━━━ The input ━━━

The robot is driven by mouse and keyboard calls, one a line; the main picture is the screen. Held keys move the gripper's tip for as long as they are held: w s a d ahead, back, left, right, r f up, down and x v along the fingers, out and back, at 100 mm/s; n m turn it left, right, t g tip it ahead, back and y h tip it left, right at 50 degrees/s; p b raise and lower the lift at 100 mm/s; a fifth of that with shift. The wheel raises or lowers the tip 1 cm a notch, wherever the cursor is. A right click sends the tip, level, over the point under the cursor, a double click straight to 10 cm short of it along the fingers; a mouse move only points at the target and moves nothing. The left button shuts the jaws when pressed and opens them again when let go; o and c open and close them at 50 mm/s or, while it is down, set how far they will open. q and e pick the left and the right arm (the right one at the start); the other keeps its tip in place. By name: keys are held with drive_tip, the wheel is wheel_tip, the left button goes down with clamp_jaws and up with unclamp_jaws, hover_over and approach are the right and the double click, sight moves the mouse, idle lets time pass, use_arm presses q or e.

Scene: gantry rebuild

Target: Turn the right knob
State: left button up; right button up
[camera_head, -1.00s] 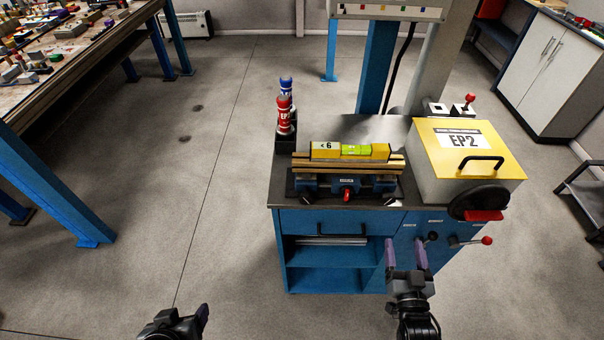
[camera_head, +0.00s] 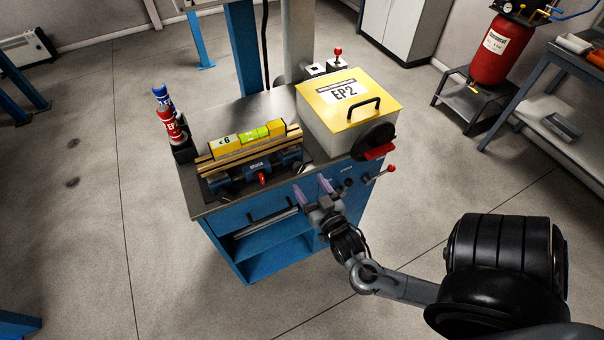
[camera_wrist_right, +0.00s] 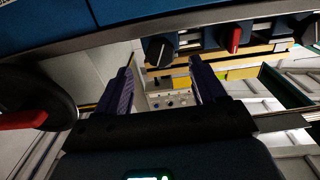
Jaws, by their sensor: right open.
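A blue vise-like fixture (camera_head: 258,168) sits on the front of the bench top, with a red knob (camera_head: 263,179) at its middle. In the right wrist view, which looks upside down, its dark right knob (camera_wrist_right: 160,49) shows just beyond my fingers, beside the red knob (camera_wrist_right: 233,41). My right gripper (camera_head: 311,186) is open and empty. It is in front of the cabinet, just below and in front of the fixture's right end. The fingers look apart from the knob. My left gripper is out of view.
A yellow-lidded EP2 box (camera_head: 351,97) stands to the right, with a black disc and red handle (camera_head: 380,152) at its side. Red and blue bottles (camera_head: 170,124) stand left. Floor in front is clear.

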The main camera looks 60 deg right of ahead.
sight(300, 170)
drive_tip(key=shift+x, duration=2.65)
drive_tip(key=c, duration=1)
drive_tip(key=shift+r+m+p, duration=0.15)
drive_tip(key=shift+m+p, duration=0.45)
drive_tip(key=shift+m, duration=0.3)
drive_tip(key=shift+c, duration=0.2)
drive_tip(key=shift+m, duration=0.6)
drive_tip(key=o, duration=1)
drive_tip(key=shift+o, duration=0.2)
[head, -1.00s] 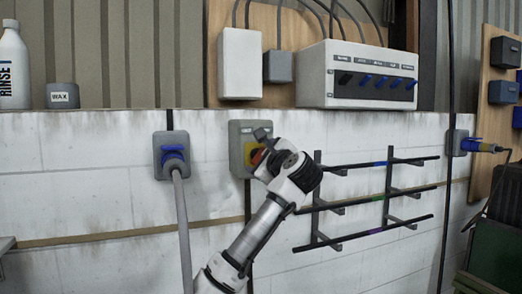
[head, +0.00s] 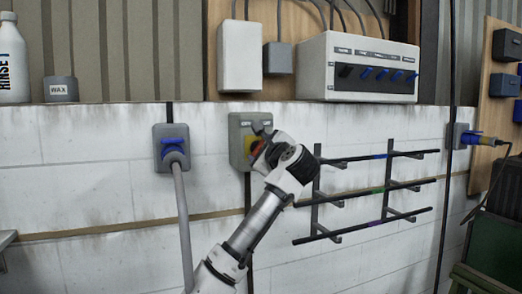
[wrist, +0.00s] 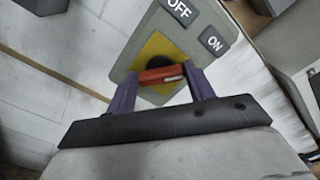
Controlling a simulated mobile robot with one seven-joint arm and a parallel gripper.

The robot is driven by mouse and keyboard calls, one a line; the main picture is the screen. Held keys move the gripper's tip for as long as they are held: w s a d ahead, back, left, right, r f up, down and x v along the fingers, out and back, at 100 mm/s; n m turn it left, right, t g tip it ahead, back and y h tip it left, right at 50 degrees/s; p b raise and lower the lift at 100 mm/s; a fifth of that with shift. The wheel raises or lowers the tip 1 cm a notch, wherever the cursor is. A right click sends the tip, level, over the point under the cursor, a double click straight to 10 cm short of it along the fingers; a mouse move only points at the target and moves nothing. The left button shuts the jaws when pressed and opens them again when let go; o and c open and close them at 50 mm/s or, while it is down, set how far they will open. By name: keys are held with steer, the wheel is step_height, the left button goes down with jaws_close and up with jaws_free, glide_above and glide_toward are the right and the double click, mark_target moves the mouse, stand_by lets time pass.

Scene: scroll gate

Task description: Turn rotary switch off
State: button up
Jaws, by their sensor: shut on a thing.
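The rotary switch is a grey box (head: 237,131) on the white wall, with a yellow plate (wrist: 150,50) and a red knob (wrist: 158,74). In the wrist view, the OFF label (wrist: 179,11) and the ON label (wrist: 213,42) show above and to the right of the knob. My gripper (wrist: 163,77) has its two purple fingers on either side of the red knob, shut on it. The knob has a pale mark on its right part. In the head view, my gripper (head: 258,148) is at the box and hides most of the knob.
A blue socket with a grey cable (head: 172,149) is left of the switch. A rack of dark rods (head: 375,190) is close to the right. A white panel with a row of small switches (head: 358,70) and a white box (head: 240,56) are above.

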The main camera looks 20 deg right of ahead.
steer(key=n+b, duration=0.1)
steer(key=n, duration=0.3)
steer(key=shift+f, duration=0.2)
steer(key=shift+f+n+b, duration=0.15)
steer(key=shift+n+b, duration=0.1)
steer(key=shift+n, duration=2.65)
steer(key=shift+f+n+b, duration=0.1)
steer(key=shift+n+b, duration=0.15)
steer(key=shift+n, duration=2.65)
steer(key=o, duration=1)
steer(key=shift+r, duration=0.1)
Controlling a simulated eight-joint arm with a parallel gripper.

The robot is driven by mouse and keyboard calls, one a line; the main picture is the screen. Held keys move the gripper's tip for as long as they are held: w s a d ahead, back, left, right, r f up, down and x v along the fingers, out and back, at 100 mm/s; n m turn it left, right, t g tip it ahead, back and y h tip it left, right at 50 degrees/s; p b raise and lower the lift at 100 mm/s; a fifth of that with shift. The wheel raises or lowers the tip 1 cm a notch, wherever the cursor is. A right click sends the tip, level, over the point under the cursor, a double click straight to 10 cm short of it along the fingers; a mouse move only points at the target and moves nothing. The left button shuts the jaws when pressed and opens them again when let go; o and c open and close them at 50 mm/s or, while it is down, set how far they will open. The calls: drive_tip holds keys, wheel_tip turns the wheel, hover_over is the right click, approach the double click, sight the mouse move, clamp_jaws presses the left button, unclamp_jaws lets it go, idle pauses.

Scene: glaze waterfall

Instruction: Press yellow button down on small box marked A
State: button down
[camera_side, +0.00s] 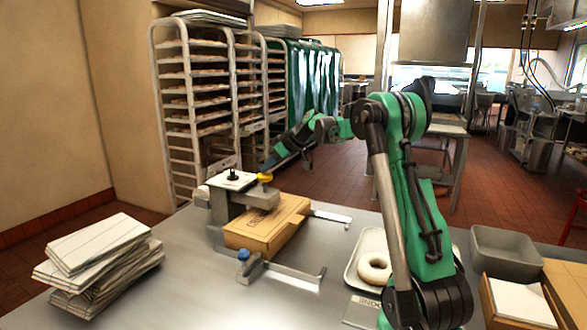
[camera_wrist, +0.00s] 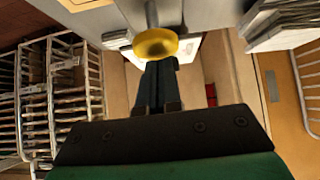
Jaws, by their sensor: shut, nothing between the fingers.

━━━

Task prompt:
Lines containing the string "joint" are to be selected and copied.

Solution to the problem:
Controlling a simulated mobile robot with one seven-joint arm and a parallel gripper.
Controlling a simulated eight-joint arm with a parallel gripper.

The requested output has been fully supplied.